A New Robot Navigation Algorithm Based on Bi-Directional Collaborative Ant Colony Optimization

Abstract

Swarm intelligence has been widely adopted and successfully applied in the field of autonomous robot navigation. Among various swarm intelligence algorithms, ant colony optimization (ACO) has shown significant potential in addressing complex navigation challenges. However, ACO faces challenges, for example, unclear initial search direction, slow convergence, limited ant flexibility, and the need to simplify robot motion control. To address these challenges, this article presents a novel bi-directional collaborative ACO (BC-ACO) algorithm with key innovations. First, the algorithm adopts a bi-directional ant colony with forward and reverse populations, achieving effective route planning through collaborative decision-making. Second, the algorithm employs an adaptive step-size strategy and a stage-based exploration ant quantity adjustment method. These innovations optimize the balance between exploration and exploitation, accelerate convergence, and address the inefficiencies of traditional ACO methods.
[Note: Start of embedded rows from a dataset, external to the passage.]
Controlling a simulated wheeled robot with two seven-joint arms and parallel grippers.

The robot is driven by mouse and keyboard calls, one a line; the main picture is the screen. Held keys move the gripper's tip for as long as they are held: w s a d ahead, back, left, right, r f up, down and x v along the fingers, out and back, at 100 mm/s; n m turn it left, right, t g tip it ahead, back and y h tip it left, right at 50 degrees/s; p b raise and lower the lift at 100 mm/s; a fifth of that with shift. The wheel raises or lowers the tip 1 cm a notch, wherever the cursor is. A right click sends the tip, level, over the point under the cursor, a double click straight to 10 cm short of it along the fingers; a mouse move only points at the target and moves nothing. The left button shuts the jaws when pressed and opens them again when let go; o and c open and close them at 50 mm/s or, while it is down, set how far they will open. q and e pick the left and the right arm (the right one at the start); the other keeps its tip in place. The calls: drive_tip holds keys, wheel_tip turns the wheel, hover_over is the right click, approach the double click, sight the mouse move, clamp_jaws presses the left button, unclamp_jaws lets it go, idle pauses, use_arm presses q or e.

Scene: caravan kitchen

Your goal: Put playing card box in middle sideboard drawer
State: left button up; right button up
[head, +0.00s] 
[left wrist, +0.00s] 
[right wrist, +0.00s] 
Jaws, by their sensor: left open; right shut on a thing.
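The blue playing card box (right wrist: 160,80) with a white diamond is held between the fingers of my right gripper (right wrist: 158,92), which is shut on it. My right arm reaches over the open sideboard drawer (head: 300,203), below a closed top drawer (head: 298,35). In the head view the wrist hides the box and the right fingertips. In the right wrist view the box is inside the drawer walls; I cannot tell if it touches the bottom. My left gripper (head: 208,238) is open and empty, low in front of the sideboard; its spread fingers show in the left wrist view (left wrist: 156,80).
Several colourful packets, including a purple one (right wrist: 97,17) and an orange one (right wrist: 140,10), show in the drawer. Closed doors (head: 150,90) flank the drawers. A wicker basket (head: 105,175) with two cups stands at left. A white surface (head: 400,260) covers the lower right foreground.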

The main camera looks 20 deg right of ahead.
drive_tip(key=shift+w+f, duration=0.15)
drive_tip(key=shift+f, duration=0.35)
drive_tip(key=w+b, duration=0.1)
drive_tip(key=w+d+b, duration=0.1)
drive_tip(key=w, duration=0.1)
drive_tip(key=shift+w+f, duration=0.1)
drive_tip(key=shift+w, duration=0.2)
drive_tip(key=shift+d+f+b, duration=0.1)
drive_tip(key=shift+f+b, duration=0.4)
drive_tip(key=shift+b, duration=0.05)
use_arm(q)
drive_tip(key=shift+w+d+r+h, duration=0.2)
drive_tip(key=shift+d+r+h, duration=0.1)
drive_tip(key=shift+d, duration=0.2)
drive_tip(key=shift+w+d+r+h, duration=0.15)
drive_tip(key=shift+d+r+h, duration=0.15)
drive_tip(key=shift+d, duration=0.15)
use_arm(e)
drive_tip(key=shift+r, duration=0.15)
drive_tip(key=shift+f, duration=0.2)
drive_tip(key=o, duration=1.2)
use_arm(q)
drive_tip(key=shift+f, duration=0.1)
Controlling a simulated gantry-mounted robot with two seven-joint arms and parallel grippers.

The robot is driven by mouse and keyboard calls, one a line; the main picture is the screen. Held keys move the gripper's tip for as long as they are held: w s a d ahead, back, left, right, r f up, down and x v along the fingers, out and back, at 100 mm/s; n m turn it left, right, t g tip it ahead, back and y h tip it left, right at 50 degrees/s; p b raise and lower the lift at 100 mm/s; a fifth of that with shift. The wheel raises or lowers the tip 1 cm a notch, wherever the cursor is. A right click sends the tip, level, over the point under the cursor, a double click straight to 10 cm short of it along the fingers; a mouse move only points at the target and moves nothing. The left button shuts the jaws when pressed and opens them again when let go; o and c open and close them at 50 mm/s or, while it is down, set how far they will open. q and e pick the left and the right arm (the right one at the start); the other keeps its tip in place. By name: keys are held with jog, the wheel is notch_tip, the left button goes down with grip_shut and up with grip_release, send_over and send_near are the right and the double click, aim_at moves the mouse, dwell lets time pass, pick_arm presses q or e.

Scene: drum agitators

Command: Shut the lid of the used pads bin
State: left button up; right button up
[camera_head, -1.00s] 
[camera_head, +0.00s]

Additionally, this article improves the heuristic function by integrating a node distance index within the bi-directional ant colony, guiding the transition of ants between nodes and further accelerating convergence. Simulation results show that BC-ACO reduces the computation time by 73.97% and improves the convergence stability by 63.64% compared to standard ACO. Additionally, BC-ACO successfully plans optimal paths, achieving a 20.85% reduction in path length. Further integration of a local quadratic segmented B-spline (LQ-S B-spline) curve results in paths with smooth transitions, reducing robot motion complexity. In summary, BC-ACO achieves fast global convergence, high stability, and short computation time.